Die ursprüngliche Hauptzielgruppe von „Pose“ war für Canals lange klar: „Schwarz und Latino, queer und trans. Mein Antrieb war ja nun einmal, dass ich mich selbst als Teenager nie auf dem Bildschirm repräsentiert sah und daran endlich mal etwas ändern wollte“, sagte er in einem Interview mit der FAZ. Produzent Murphy intervenierte – zum Glück: „Pose“ ist auch deshalb so gut und wichtig, weil sie die Probleme der Protagonist*innen nicht exklusiv unter sich selbst, sondern als Teil einer Gesellschaft, ausfechten lassen und weil eben diese über Sex, Geschlechteridentifikation und Geschlechtskrankheiten hinaus gehen. Die vorher fast ausnahmslos unbekannten Haupt- und Nebendarsteller*innen leiden unter Problemen, unter denen teilweise auch weniger oft Diskriminierte leiden: In „Pose“ geht es immer wieder um Leistungsdruck, das Bestehen in einer Gesellschaft, die Suche nach einem Gefühl von Anerkennung und Zugehörigkeit, das Finden seines wahren Ichs, familiäre (Un-)Abhängigkeit.

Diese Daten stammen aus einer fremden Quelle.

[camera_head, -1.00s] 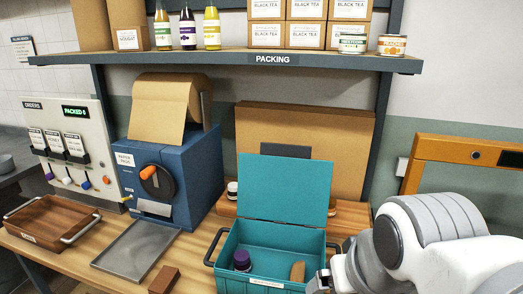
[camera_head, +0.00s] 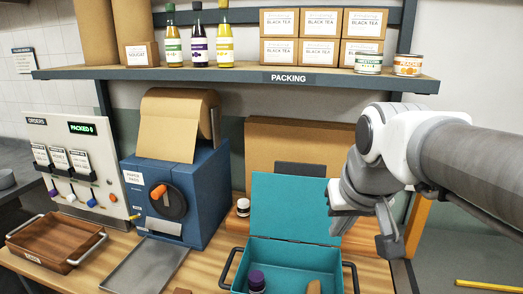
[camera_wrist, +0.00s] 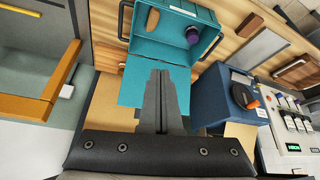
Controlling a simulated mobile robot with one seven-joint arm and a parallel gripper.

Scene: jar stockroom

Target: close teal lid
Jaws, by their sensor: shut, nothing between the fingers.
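The teal box (camera_head: 345,275) stands on the wooden counter with its teal lid (camera_head: 292,205) standing up, open, at its back edge. The box holds a jar with a purple cap (camera_head: 256,280) and a brown item (camera_head: 314,286). The box front is cut off by the head view's lower edge. My gripper (camera_head: 340,212) is at the lid's right side, raised above the box. In the wrist view its shut, empty fingers (camera_wrist: 159,75) overlap the lid (camera_wrist: 136,82), with the open box (camera_wrist: 148,18) beyond. I cannot tell whether they touch the lid.
The blue paper dispenser (camera_head: 185,195) stands left of the box, with a metal tray (camera_head: 148,266) before it. A wooden tray (camera_head: 58,240) is farther left. Cardboard (camera_head: 270,150) stands behind the lid.

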Umso trauriger ist es, dass nach einer sehr starken ersten Staffel die Staffeln 2 und 3 ein paar unnötige Schwächen aufweisen, für deren Anwesenheit es sicher ein paar gute Gründe gegeben haben mag, die in ihrer Gesamtheit aber den fantastischen Ersteindruck von „Pose“ zum Ende hin ein wenig schmälern – zumindest in den Augen unseres Autors.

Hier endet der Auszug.